>> start

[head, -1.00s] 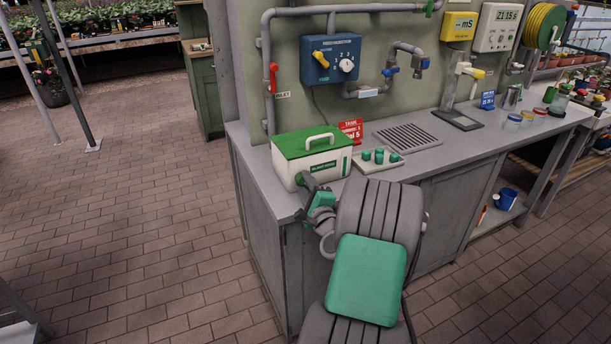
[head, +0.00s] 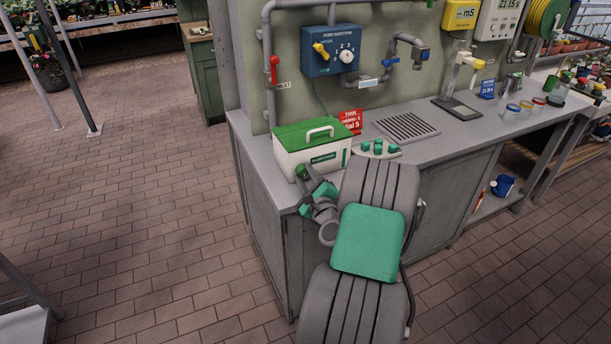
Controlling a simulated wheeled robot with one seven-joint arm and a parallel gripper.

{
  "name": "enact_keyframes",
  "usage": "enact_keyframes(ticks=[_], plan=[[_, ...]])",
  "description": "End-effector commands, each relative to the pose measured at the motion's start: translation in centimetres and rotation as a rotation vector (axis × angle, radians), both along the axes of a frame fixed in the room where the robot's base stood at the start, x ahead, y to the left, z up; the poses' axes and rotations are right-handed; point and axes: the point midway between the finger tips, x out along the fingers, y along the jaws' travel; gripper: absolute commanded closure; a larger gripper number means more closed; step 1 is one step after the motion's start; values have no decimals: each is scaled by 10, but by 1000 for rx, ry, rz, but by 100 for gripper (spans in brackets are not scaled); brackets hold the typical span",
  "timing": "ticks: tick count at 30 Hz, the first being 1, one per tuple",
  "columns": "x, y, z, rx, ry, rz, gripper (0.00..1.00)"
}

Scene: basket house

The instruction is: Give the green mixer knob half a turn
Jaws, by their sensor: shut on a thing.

>> end

*EXERCISE INSTRUCTIONS*:
From start to finish, output the listing exactly, but omit its pictures.

*EXPECTED ANSWER*:
[head, -1.00s] 
[head, +0.00s] 
Controlling a simulated wheeled robot with one seven-joint arm and a parallel gripper.

{
  "name": "enact_keyframes",
  "usage": "enact_keyframes(ticks=[_], plan=[[_, ...]])",
  "description": "End-effector commands, each relative to the pose measured at the motion's start: translation in centimetres and rotation as a rotation vector (axis × angle, radians), both along the axes of a frame fixed in the room where the robot's base stood at the start, x ahead, y to the left, z up; the poses' axes and rotations are right-handed; point and axes: the point midway between the finger tips, x out along the fingers, y along the jaws' travel; gripper: absolute commanded closure; a larger gripper number means more closed; step 1 is one step after the motion's start; values have no decimals: each is scaled by 10, but by 1000 for rx, ry, rz, but by 100 for gripper (spans in brackets are not scaled); brackets hold the typical span",
  "timing": "ticks: tick count at 30 Hz, the first being 1, one per tuple",
  "columns": "x, y, z, rx, ry, rz, gripper (0.00..1.00)"
}

Scene: basket house

The instruction is: Give the green mixer knob half a turn
Jaws, by their sensor: shut on a thing.

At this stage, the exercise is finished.